#### Exercise brief
Without including any images, repeat the data exactly.

#### Source data
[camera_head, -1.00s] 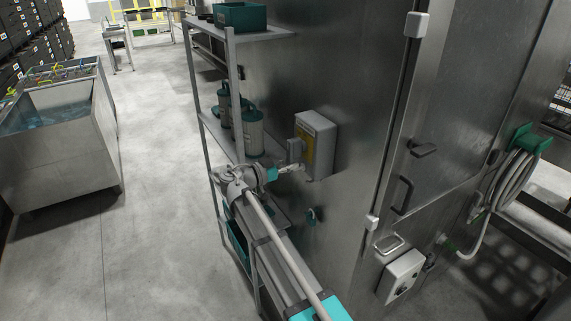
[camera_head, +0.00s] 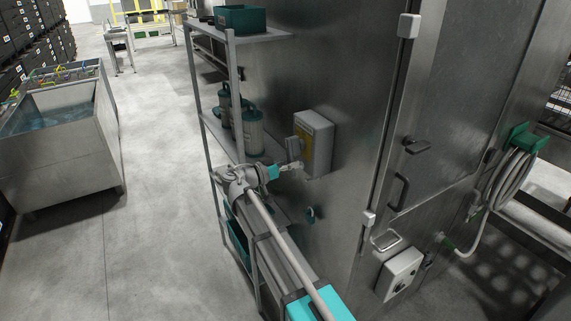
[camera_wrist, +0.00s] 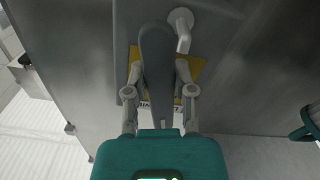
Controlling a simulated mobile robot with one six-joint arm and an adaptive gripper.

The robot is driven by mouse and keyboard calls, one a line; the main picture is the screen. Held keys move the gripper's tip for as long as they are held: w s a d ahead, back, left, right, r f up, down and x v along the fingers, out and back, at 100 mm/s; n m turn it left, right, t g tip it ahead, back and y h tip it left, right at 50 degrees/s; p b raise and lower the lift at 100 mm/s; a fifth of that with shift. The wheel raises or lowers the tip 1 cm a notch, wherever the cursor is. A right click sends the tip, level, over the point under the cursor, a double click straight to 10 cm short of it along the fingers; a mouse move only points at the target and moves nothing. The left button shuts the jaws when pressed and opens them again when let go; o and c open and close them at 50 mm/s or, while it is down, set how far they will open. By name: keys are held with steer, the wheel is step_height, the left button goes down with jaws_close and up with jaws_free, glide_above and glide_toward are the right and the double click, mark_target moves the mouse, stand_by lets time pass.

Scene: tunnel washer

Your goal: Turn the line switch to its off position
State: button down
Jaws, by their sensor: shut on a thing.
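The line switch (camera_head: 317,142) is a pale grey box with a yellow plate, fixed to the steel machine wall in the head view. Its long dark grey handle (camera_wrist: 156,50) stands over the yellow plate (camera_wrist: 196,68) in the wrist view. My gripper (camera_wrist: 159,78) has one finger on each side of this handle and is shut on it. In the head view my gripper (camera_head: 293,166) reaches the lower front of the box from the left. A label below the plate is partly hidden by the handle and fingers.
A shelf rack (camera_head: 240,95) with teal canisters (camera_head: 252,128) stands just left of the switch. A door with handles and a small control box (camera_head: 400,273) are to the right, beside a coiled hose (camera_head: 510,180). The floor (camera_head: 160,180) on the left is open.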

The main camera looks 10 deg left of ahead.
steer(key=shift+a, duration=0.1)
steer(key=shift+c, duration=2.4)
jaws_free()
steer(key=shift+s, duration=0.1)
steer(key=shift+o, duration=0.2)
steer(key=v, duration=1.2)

#### Response below
[camera_head, -1.00s] 
[camera_head, +0.00s] 
[camera_wrist, +0.00s] 
Controlling a simulated mobile robot with one six-joint arm and an adaptive gripper.

The robot is driven by mouse and keyboard calls, one a line; the main picture is the screen. Held keys move the gripper's tip for as long as they are held: w s a d ahead, back, left, right, r f up, down and x v along the fingers, out and back, at 100 mm/s; n m turn it left, right, t g tip it ahead, back and y h tip it left, right at 50 degrees/s; p b raise and lower the lift at 100 mm/s; a fifth of that with shift. The wheel raises or lowers the tip 1 cm a notch, wherever the cursor is. A right click sends the tip, level, over the point under the cursor, a double click straight to 10 cm short of it along the fingers; a mouse move only points at the target and moves nothing. The left button shuts the jaws when pressed and opens them again when let go; o and c open and close them at 50 mm/s or, while it is down, set how far they will open. By name: keys are held with steer, the wheel is step_height, the left button goes down with jaws_close and up with jaws_free, glide_above and glide_toward are the right and the double click, mark_target moves the mouse, stand_by lets time pass.

Scene: tunnel washer

Your goal: Turn the line switch to its off position
State: button down
Jaws, by their sensor: shut on a thing.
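The line switch (camera_head: 317,142) is a pale grey box with a yellow plate, fixed to the steel machine wall in the head view. Its long dark grey handle (camera_wrist: 156,50) stands over the yellow plate (camera_wrist: 196,68) in the wrist view. My gripper (camera_wrist: 159,78) has one finger on each side of this handle and is shut on it. In the head view my gripper (camera_head: 293,166) reaches the lower front of the box from the left. A label below the plate is partly hidden by the handle and fingers.
A shelf rack (camera_head: 240,95) with teal canisters (camera_head: 252,128) stands just left of the switch. A door with handles and a small control box (camera_head: 400,273) are to the right, beside a coiled hose (camera_head: 510,180). The floor (camera_head: 160,180) on the left is open.

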The main camera looks 10 deg left of ahead.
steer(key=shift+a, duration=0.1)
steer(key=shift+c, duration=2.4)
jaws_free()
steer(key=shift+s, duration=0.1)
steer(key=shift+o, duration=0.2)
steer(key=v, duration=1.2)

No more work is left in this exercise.